Batman: The Long Halloween, Part One begins as Bruce Wayne settles into his second year as Batman. A killer stalks Gotham, going after associates of the Falcone crime family on holidays. Commissioner Gordon brings together Batman and Harvey Dent to track down “Holiday” while continuing their efforts to stop the Falcone crime family and clean up Gotham, with Batman working in the dark and Dent in the light. As the twists and turns mount, everyone is a suspect, and Batman must face his shortcomings to stop Holiday once and for all.
As a viewer who has not read the comics the film is based on, I found Batman: The Long Halloween, Part One to be an engrossing story with beautiful animation. The fact that Batman is newer to being Gotham’s Dark Knight adds a sense of danger to the storyline that also makes the character more interesting to watch as he stumbles, not always recognizing clues or defeating villains on the first try. The character design is impeccable and brings the feeling of reading a comic or graphic novel to life. The art overall is gorgeous and adds a lot of depth to the setting. There are several spectacular chase sequences, with one between Batman and Catwoman at the start of the film being a particular highlight.
The most important ingredient in making an animated film come to life is its voice cast, and this film has a fantastic one. Jensen Ackles, who DC fans will remember from his performance as Jason Todd in Batman: Under the Red Hood, steps into the leading role of Bruce Wayne/Batman as though it was waiting for him all along. His Batman has all the hallmarks of the iconic character while also bringing a vulnerability to the part that fits this Batman’s relative inexperience. His Bruce Wayne is distinct from his Batman, and the subtle nuances when he shifts between them are perfection. Ideally, this film will only be the start of his journey voicing the character based on his incredible performance, and it may even leave fans asking when Ackles will get the chance to play the Caped Crusader in a live-action format.

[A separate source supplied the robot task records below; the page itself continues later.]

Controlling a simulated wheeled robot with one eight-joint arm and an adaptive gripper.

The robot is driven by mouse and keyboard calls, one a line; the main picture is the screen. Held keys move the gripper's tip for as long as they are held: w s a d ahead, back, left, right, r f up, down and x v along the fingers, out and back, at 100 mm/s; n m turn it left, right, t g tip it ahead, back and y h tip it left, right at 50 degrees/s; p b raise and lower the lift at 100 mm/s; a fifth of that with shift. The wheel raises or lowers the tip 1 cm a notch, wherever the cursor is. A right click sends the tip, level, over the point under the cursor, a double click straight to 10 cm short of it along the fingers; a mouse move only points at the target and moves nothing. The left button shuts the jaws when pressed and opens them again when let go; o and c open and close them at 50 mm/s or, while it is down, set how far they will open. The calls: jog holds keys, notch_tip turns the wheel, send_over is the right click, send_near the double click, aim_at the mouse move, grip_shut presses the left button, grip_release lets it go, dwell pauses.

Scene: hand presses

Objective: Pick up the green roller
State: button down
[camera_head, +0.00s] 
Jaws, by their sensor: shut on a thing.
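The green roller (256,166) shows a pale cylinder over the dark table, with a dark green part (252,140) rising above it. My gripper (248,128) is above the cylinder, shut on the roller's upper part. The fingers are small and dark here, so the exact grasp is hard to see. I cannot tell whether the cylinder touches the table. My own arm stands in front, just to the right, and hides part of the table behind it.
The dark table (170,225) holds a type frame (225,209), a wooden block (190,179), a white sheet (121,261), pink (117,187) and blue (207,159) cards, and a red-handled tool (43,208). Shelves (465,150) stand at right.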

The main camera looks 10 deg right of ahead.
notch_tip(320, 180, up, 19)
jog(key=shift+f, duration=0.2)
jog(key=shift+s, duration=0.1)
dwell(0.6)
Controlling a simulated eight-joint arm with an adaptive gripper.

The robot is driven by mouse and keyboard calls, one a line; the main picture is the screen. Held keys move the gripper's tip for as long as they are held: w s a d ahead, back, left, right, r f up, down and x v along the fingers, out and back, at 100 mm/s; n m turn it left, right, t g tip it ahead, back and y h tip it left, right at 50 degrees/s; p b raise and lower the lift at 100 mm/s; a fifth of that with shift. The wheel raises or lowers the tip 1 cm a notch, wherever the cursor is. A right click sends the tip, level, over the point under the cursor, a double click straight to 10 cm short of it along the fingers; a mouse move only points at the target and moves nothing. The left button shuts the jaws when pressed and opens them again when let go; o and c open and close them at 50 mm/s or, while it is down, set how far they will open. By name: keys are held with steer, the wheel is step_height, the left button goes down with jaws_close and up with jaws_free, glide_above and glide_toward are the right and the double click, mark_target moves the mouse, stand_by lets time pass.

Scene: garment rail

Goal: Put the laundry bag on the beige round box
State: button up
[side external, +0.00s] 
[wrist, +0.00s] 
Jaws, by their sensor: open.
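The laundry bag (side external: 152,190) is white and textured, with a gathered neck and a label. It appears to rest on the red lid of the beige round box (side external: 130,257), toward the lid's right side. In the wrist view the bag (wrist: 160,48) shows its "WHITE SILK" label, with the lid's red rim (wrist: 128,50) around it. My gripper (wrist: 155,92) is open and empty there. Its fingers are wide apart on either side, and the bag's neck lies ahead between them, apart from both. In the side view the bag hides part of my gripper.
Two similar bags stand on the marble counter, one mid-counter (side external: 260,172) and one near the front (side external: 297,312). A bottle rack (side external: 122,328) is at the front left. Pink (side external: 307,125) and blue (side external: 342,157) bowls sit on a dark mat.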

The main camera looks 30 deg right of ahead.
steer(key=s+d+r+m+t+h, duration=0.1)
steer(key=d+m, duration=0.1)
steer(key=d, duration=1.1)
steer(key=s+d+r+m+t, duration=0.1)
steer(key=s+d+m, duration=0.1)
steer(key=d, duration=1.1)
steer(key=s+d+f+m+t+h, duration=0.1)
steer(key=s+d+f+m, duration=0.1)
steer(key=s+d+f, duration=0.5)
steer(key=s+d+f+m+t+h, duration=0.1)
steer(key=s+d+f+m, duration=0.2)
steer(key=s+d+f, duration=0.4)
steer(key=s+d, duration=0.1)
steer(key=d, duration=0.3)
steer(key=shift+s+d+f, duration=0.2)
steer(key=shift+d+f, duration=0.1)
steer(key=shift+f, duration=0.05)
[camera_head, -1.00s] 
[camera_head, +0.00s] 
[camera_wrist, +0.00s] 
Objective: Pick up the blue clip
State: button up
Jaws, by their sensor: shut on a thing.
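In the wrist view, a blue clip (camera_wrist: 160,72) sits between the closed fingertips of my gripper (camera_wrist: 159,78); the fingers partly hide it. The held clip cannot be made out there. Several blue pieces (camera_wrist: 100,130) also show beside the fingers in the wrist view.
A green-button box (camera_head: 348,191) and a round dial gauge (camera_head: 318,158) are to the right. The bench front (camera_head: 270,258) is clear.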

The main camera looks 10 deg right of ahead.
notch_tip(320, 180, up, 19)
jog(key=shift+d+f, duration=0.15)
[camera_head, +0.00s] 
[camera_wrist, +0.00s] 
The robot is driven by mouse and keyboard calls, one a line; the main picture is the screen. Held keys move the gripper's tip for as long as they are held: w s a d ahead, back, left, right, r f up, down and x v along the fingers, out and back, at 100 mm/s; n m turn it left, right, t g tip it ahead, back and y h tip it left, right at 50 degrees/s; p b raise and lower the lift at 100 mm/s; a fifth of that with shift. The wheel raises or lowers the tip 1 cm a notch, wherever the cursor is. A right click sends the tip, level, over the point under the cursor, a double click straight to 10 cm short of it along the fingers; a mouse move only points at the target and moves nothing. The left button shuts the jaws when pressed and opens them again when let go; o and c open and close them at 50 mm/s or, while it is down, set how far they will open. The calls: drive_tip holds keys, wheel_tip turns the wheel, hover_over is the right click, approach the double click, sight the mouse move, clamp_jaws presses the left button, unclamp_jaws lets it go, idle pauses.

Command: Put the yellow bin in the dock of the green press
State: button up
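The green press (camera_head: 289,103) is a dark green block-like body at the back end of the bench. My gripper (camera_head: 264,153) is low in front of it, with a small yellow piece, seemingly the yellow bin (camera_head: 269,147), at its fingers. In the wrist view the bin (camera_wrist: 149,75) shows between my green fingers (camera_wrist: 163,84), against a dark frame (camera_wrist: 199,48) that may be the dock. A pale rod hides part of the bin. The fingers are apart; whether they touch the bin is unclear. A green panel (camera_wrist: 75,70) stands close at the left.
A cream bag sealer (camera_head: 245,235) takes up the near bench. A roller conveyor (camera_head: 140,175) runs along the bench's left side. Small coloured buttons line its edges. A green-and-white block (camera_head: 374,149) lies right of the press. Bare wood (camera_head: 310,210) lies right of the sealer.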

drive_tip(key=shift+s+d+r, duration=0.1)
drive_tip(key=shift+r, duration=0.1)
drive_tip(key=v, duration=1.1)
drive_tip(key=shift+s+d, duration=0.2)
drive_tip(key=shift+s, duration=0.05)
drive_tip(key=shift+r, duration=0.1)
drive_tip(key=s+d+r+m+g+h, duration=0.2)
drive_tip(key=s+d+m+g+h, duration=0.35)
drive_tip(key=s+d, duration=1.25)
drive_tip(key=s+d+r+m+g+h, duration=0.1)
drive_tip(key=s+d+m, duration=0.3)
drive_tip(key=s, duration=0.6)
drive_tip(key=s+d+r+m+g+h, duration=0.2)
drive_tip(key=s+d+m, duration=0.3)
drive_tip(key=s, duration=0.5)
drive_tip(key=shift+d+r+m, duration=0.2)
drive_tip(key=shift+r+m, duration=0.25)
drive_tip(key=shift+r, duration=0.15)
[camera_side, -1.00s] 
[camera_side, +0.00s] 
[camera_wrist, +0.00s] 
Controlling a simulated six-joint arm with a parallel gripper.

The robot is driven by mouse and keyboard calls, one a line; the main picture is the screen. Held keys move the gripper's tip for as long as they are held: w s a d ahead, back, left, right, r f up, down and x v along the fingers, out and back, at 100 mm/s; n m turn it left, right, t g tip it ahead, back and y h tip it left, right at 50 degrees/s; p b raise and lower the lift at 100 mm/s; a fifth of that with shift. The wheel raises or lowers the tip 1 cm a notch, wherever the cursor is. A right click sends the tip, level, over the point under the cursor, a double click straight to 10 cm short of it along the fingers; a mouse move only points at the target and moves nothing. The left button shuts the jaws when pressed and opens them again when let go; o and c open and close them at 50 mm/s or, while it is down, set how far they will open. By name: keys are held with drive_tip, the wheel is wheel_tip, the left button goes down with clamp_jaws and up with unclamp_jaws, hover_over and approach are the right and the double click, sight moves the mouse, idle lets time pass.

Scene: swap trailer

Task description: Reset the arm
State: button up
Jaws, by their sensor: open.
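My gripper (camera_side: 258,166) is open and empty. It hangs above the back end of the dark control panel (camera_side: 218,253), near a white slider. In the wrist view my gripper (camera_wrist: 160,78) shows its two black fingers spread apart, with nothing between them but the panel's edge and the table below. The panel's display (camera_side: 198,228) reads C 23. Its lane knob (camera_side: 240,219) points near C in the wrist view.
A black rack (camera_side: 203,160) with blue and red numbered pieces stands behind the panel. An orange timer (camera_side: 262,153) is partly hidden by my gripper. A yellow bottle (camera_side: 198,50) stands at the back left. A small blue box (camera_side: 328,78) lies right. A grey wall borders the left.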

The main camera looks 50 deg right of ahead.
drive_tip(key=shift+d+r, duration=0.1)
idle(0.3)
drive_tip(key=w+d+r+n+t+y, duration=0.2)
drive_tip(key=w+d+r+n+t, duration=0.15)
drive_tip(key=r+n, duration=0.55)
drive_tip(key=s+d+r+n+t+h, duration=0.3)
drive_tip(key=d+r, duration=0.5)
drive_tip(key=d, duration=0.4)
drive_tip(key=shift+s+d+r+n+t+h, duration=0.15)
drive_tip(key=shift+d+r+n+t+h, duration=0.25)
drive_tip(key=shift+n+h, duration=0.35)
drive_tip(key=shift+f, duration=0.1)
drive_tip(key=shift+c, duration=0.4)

But Ackles isn’t the only actor breathing life into their characters. The late Naya Rivera’s Catwoman is seductive but surprisingly down-to-earth. Jack Quaid is creepy as Carmine Falcone’s son Alberto, quietly seething with anger in every line. Troy Baker hits all the right notes as Joker, and David Dastmalchian will have chills running up viewers’ spines with his Calendar Man, whose whispery line delivery is downright terrifying. One of the most intriguing parts of adapting this particular storyline is how many characters appear and interact with one another, and hearing the voice actors play off of each other is a joy.
Overall, Batman: The Long Halloween, Part One is a worthy addition to the DC Universe Animated Original Movie series that will have fans wanting more immediately (especially after a cliffhanger ending). Thankfully, fans won’t have long to wait, with Batman: The Long Halloween, Part Two coming on July 27.